H: Now that Ian and Barbara are gone this show is more about the Doctor. Ian was always kind of the "out in front" guy, but now it's a little less of an ensemble show. The Doctor is the star.
K: Vicki said that he is the crew and we are just passengers - I liked how he said the line about them being welcome passengers - especially since Steven was a stowaway.
M: At this point they realize the Doctor is the through character and they need to make him more central.
H: He's the only original cast member left.
M: I don't think it was obvious when they started that the Doctor would continue to be the throughline of the show.
H: It was an ensemble show at first. This story was very important for the redefinition of the show.
P: I guess it will get more clear as we approach his first regeneration.
H: My perspective is skewed by having watch way too much Doctor Who, but not quite in this format...and not having watched my way through with all the reconstructions.
P: The concept they come up with keeping the show going while changing the main character changed the show.
*Historian alludes to some various behind the scenes things that happened around the period when William Hartnell left the show, more of which in a little over a year*
P: Why didn't the TARDIS move with the tide?
H: Uhh...because the story said so.
Sc: We don't know how much force the tide exerted.
K: We never actually saw it under water.
H: those were the poshest Northumbrians I've ever heard. [Again, joke.]
Sc: All the actors speak with proper accents.
H: *does impression of standard accent trying to do Yorkshire accent. Badly.*
M: Maybe he has a drift compensator?
H: He made it sound like he doesn't.
M: The implication is that he has an older model than the monk, but maybe he has a newer model - all we know is his chameleon circuit is broken.
P: Why didn't they take the Monk's TARDIS?
M: The Doctor would have had to leave all his stuff behind.
R: "I keep my old man pants in my TARDIS! Ehe!"
P: I thought he was going to lock out the Monk's TARDIS.
K: I thought he was going to stop it dematerializing.
H: I liked how there was so little extraneous stuff in this episode Everything ties together, even when you don't think it will, like Eldred being left behind. We forget all about him, but he shows up, sees the Vikings and...it all ties together.
M: I'm still into the two TARDISes - the Monk seemed surprised that the Doctor's was locked - his wasn't locked - maybe it's not typical for a time machine to have a lock on it.
K: I liked the way they did the entrance to the monk's TARDIS, how you could see they had to duck under the stone - it's interesting how sometimes they do the TARDIS doors differently.
H: Depends how much budget they have for the episode. [Joking--well, ok, only half joking.]
H: Any last thoughts? Since this is the last episode of the season, about the story, the season, the Project in general...
K: I think we were right to watch one episode a week.
P: You said we'd go crazy at the beginning.
K: Did not.
H: Well, actually, you did say that by "Inside the Spaceship" you'd be begging me to do more than one a week.
K: Well I might go crazy when we hit the recons.
H: I think watching one recon episode a week is better than multiples, and "Marco Polo" went well.
K: Yes - I fell asleep the first time I watched a bunch of recons - hey stop typing!
H: No, no keep going...

---

And that's basically where things ended tonight. (At least that's when Schmallturm stopped typing!)

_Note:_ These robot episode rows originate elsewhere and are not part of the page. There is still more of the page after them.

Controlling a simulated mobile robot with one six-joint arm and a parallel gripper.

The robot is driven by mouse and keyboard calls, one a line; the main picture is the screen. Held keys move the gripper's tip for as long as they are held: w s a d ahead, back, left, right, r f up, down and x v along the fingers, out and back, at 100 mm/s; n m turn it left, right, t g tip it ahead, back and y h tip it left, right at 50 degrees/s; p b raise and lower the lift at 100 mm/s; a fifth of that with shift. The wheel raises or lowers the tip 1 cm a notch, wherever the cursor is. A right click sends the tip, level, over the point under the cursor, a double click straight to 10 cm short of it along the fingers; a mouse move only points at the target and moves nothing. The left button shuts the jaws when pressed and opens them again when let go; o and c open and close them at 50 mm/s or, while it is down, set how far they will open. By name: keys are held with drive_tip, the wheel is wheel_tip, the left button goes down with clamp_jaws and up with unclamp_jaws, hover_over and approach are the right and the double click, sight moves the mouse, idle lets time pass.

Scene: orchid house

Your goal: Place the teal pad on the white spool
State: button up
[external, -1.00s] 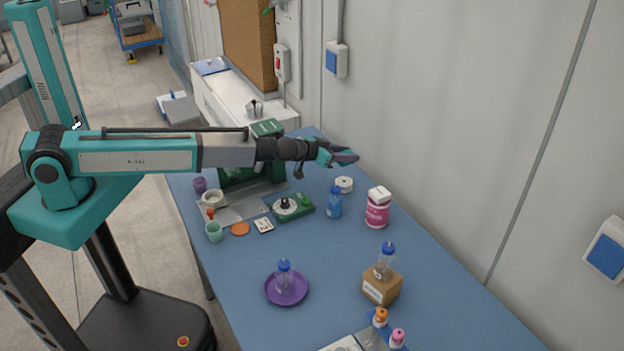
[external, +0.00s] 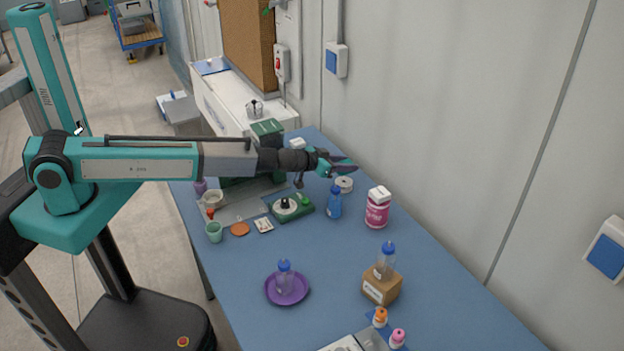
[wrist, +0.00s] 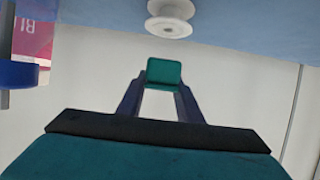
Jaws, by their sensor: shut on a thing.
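The teal pad (wrist: 164,72) is held between the fingertips of my gripper (wrist: 160,90) in the wrist view. My gripper (external: 343,166) is shut on it, and in the external view it is over the far part of the blue table. The white spool (external: 344,185) stands on the table just below my gripper in the external view. In the wrist view the spool (wrist: 170,22) shows at the top, apart from the pad. The pad is too small to make out clearly in the external view.
A blue bottle (external: 335,203) and a pink-and-white bottle (external: 377,210) stand close to the spool. A green device (external: 291,207) is to the left. A purple plate (external: 287,289) with a bottle and a cardboard box (external: 381,288) are nearer. The wall is to the right.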

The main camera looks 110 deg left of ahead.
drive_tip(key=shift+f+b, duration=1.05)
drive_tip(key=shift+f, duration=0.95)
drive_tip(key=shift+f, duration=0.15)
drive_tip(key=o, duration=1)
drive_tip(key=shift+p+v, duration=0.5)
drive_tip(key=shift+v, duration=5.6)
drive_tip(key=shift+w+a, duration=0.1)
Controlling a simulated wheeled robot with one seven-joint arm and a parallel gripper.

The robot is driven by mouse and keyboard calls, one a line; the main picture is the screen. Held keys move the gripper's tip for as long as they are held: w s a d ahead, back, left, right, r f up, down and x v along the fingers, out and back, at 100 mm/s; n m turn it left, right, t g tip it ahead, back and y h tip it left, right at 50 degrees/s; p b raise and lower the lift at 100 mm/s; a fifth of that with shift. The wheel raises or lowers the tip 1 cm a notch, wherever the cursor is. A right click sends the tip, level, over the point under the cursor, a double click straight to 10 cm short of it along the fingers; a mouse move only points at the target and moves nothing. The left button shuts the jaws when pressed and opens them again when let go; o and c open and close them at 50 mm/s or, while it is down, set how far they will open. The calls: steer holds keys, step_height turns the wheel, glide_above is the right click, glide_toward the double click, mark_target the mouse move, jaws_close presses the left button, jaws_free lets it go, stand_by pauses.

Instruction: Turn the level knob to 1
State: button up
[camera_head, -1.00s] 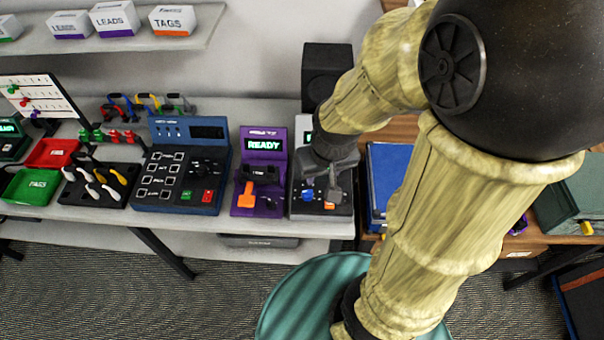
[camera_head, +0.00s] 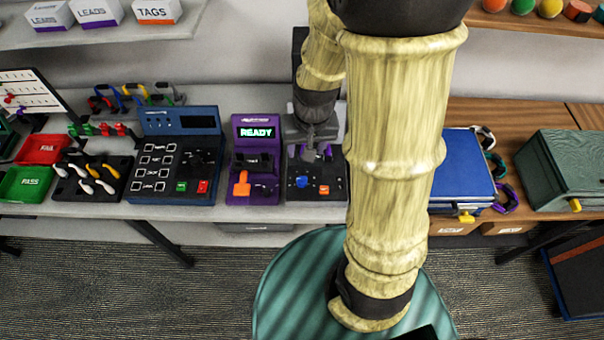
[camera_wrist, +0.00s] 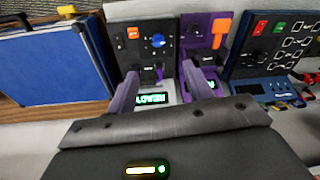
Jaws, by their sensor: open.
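A black device with a round blue knob (camera_head: 302,182) and an orange switch (camera_head: 323,190) stands near the bench's front edge. The blue knob also shows in the wrist view (camera_wrist: 158,41). Its markings and setting are too small to read, and I cannot tell whether it is the level knob. My gripper (camera_head: 318,151) is over the back part of this device, behind the knob and apart from it. In the wrist view my gripper (camera_wrist: 160,72) has its two purplish fingers spread, with nothing between them.
A purple device (camera_head: 256,165) with an orange lever stands close on the left. A dark blue keypad panel (camera_head: 178,155) is farther left. A blue case (camera_head: 463,168) lies right of my arm. Carpeted floor is in front of the bench.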

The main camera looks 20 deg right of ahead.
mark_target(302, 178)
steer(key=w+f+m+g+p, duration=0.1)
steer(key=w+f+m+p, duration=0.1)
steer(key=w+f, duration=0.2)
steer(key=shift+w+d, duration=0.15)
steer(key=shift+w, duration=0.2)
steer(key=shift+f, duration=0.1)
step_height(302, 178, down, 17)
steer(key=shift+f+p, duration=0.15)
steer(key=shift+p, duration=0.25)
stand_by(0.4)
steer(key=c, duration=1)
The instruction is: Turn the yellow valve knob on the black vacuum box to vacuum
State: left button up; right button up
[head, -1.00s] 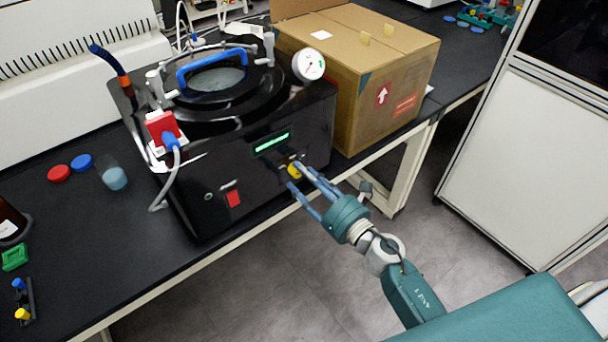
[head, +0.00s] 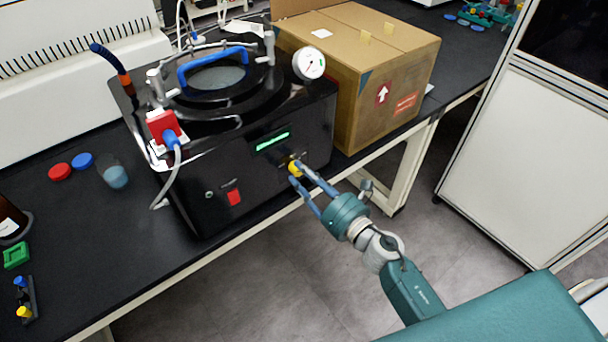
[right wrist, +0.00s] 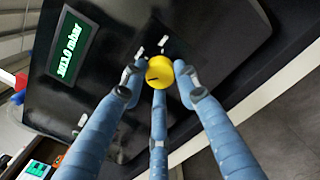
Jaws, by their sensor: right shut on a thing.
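The black vacuum box (head: 262,190) stands on the bench, its front face toward me. The yellow valve knob (head: 295,169) is low on that face, below the lit green display (head: 272,141). My right gripper (head: 296,172) is shut on the knob, its blue fingers reaching in from the lower right. In the right wrist view the round yellow knob (right wrist: 159,72) shows a small dark mark, with three fingers around it. White marks (right wrist: 152,46) sit on the panel beside it, too small to read. The display (right wrist: 73,45) reads in mbar. My left gripper is not in view.
A cardboard box (head: 365,75) stands close to the right of the vacuum box. A red switch (head: 234,197) is left of the knob. The floor in front is clear.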

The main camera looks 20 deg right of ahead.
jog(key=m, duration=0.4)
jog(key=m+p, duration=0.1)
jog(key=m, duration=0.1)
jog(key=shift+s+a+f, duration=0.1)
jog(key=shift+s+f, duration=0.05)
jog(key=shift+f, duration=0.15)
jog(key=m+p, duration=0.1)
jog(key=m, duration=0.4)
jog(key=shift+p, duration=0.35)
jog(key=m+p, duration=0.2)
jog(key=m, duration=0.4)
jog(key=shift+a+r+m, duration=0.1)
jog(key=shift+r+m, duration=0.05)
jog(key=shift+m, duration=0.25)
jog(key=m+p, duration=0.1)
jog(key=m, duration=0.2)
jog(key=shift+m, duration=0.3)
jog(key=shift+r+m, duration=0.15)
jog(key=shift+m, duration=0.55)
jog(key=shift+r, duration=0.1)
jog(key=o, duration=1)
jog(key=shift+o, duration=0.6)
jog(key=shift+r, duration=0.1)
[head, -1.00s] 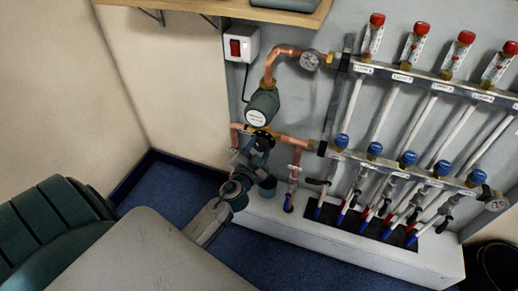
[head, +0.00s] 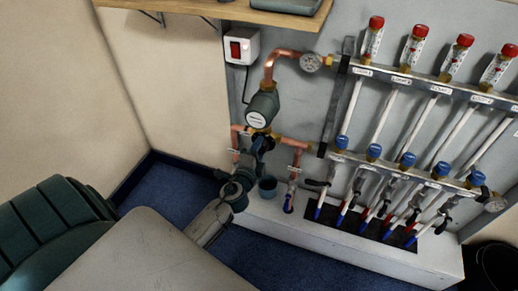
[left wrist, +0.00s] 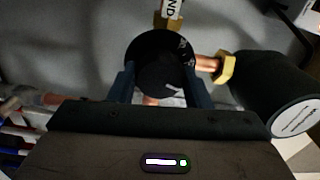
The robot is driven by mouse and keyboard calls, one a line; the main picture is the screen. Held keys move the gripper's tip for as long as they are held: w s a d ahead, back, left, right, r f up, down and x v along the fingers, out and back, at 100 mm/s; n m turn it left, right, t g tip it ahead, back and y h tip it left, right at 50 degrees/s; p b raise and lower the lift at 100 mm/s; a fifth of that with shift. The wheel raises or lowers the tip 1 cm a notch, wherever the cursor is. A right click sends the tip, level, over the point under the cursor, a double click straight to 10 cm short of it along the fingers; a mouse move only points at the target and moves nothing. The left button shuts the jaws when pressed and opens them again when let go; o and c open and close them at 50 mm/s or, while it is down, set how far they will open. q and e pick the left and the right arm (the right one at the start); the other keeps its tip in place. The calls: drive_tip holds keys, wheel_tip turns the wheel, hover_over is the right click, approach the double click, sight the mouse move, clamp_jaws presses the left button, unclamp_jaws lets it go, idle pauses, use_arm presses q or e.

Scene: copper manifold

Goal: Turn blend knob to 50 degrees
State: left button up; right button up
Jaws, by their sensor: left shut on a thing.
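The blend knob is a round black knob (left wrist: 158,50) with pale marks on its face, seen in the left wrist view. A label ending in "ND" sits on the pale fitting (left wrist: 172,8) above it. My left gripper (left wrist: 161,84) has one finger on each side of the knob and is shut on it. In the head view my left gripper (head: 259,150) is at the mixing valve below the green pump (head: 263,107), and it mostly hides the knob there. My right gripper is not in view.
Copper pipe (head: 290,142) and brass fittings run close beside the gripper. The manifold bars (head: 440,85) with red caps and blue knobs are to the right.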

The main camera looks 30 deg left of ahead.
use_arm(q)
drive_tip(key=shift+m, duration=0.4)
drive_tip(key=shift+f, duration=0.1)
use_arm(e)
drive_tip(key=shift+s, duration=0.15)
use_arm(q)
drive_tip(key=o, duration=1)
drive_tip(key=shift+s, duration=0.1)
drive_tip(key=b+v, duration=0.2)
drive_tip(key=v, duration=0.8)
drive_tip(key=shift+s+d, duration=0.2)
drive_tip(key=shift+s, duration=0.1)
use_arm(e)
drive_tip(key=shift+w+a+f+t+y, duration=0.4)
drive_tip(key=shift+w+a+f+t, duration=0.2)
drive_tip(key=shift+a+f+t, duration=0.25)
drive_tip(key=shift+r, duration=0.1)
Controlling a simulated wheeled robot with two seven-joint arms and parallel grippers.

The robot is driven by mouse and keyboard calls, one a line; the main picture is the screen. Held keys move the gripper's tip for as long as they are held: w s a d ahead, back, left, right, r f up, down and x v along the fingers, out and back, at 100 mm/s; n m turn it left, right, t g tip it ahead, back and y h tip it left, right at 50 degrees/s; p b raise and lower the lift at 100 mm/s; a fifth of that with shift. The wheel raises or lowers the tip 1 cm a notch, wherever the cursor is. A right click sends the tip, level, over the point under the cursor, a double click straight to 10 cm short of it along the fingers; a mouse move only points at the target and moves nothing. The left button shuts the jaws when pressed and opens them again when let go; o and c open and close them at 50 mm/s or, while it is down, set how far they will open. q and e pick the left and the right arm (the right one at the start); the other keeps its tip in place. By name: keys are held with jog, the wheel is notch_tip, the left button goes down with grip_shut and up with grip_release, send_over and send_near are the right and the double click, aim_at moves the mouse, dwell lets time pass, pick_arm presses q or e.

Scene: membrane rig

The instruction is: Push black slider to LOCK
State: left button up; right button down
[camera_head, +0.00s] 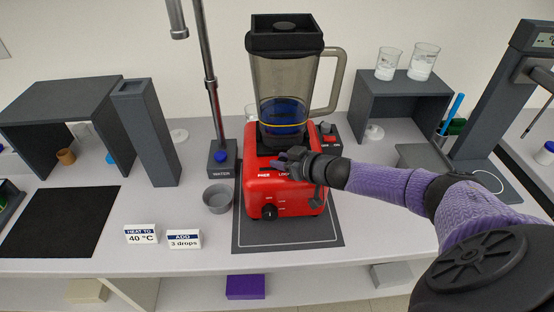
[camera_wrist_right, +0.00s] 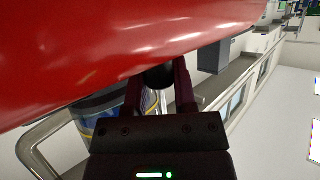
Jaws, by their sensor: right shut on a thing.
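The red blender base (camera_head: 270,198) stands on a dark mat with its clear jug (camera_head: 285,85) on top, and its red body (camera_wrist_right: 110,50) fills the upper part of the right wrist view. White words, apparently FREE (camera_head: 264,175) and LOCK (camera_head: 284,174), are on its upper front. My right gripper (camera_head: 279,161) is at the base just above these words. In the right wrist view a rounded black piece, the black slider (camera_wrist_right: 158,76), sits between the fingers against the red body. The gripper is shut on it. In the head view the gripper hides the slider. My left gripper is out of view.
A black dial (camera_head: 269,212) is on the base's front. A grey bowl (camera_head: 217,198) and the WATER post (camera_head: 222,157) stand to the left. A grey shelf with beakers (camera_head: 403,95) is behind right. Two label cards (camera_head: 141,234) stand at the front left.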

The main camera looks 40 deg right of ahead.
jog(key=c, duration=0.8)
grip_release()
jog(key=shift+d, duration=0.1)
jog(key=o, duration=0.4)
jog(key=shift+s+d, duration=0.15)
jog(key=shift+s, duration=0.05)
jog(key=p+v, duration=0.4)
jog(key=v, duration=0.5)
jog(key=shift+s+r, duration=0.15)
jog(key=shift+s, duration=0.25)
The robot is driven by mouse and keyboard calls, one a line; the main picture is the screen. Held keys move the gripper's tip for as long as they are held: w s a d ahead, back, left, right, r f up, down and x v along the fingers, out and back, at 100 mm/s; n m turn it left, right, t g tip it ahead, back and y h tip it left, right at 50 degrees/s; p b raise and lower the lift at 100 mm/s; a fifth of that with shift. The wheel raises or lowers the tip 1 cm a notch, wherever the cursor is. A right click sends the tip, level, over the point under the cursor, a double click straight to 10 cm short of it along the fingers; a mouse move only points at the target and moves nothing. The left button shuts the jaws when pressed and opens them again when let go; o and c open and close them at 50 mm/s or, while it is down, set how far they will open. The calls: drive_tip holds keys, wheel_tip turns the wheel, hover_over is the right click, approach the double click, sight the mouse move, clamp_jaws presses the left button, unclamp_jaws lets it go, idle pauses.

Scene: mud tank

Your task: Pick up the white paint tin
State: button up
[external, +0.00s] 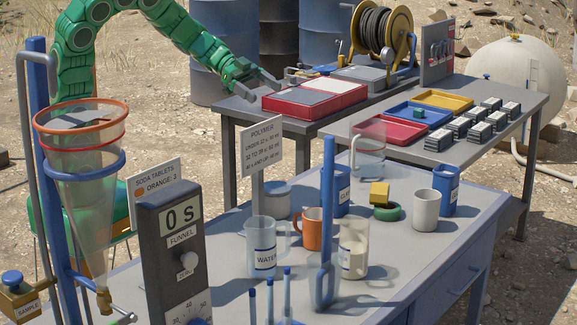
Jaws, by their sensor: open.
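A plain white cylinder (426,211), which looks like the white paint tin, stands upright on the right part of the grey front table (385,262). A pale grey-white lidded tin (276,200) stands behind the water jug; I cannot tell for sure which of the two is the paint tin. My gripper (265,82) is open and empty at the end of my green arm. It is near the left end of the red tray box (318,99) on the back table, far from both tins.
A water jug (262,246), an orange mug (312,229), a blue post (328,195) and a polymer sign (261,148) crowd the left part.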

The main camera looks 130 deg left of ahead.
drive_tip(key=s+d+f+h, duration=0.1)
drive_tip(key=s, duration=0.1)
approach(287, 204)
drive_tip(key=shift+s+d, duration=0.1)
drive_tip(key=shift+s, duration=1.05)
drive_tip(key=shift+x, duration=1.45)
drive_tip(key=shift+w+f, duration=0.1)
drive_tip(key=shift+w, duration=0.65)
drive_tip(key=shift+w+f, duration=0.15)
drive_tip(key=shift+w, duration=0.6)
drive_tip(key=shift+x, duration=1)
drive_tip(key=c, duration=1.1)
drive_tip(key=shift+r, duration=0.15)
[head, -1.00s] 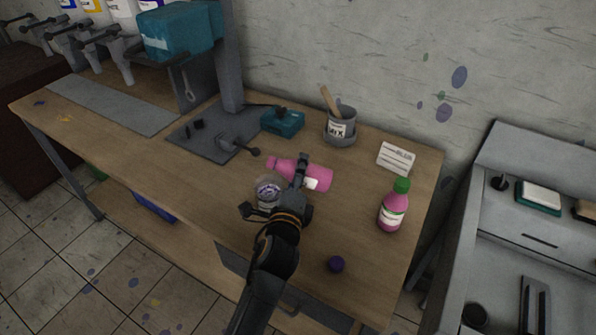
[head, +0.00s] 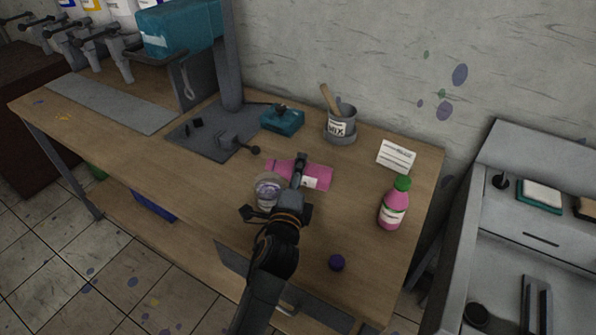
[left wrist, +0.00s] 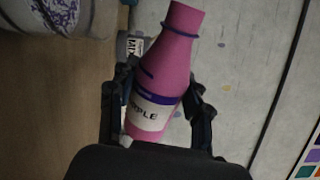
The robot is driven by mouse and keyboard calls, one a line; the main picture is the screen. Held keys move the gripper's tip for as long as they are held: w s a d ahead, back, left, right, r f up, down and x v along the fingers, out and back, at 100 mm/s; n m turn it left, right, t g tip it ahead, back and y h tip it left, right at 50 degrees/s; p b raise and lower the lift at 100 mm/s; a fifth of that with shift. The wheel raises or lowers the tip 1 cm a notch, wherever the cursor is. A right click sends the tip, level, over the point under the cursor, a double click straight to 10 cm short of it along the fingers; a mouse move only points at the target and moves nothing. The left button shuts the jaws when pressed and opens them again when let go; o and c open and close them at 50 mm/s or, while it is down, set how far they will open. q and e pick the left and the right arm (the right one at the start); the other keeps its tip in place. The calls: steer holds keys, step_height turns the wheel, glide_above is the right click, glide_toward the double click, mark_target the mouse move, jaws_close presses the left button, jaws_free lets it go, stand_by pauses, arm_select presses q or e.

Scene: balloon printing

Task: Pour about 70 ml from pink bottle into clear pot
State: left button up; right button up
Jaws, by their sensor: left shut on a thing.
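My left gripper (head: 301,170) is shut around the body of a pink bottle (head: 317,177) above the table. The bottle lies about level, with its narrow neck to the left, near the clear pot (head: 266,184). In the left wrist view the bottle (left wrist: 178,62) shows a white label ending in "PLE" and no cap. The pot has purple on or in it, and its edge shows at the upper left of the wrist view (left wrist: 62,14). I cannot make out a stream or the liquid level. My right gripper is out of view.
A green-capped pink bottle (head: 392,208) stands upright at the right. A purple cap (head: 337,263) lies near the front edge. A "MIX" cup with a stick (head: 341,125), a white card (head: 397,156) and a teal device (head: 282,118) stand behind.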

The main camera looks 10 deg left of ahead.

Remember, there won't be a new episode post for three weeks, but keep an eye out for my story and season wrapups! And please, please drop us a line in our survey post. Let us know how we're doing! And join us back here on 1st October for (I hope) a special treat for the Project members...

Until next time, I remain

THE HISTORIAN

IN THREE WEEKS: A SPECIAL TARDIS PROJECT SURPRISE EVENT

IN FOUR WEEKS: "FOUR HUNDRED DAWNS"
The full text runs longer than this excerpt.